Exercise directions: From the listing below, pull out all lines with "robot" in them.

# Data supplied start

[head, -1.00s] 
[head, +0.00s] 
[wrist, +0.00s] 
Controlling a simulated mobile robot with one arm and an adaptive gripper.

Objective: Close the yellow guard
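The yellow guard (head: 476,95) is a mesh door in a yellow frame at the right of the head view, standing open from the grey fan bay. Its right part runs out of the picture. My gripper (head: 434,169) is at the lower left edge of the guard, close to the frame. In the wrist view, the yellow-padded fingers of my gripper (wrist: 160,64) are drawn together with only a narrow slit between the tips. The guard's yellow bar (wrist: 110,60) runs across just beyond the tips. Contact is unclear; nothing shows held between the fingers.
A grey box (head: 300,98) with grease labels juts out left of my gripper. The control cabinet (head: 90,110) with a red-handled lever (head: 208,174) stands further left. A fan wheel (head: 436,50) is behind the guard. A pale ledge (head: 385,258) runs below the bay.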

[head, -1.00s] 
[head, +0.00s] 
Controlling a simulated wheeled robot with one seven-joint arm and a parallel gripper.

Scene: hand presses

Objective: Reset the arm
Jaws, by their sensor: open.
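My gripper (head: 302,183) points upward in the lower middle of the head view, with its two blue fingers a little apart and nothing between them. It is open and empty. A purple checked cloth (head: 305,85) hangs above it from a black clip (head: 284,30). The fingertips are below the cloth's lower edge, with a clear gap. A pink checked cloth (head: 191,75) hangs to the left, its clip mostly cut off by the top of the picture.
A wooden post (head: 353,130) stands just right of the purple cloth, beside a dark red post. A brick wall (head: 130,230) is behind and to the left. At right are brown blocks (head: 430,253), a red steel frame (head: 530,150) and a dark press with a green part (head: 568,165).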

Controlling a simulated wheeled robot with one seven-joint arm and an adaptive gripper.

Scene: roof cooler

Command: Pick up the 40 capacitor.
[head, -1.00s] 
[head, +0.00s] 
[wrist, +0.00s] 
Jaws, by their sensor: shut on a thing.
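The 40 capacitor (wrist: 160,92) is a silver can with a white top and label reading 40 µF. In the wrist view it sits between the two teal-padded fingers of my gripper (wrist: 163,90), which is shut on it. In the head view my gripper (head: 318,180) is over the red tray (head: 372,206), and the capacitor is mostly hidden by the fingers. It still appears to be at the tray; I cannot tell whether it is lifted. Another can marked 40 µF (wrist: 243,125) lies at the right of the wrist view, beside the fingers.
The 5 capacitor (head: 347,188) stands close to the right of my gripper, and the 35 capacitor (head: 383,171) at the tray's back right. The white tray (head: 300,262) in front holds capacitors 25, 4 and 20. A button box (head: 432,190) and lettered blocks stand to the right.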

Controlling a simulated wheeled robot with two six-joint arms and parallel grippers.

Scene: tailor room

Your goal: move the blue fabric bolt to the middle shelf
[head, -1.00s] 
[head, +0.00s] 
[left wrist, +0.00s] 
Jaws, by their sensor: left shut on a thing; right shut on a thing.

# Data supplied end

Written answer:
Controlling a simulated mobile robot with one arm and an adaptive gripper.
Controlling a simulated wheeled robot with one seven-joint arm and a parallel gripper.
Controlling a simulated wheeled robot with one seven-joint arm and an adaptive gripper.
Controlling a simulated wheeled robot with two six-joint arms and parallel grippers.

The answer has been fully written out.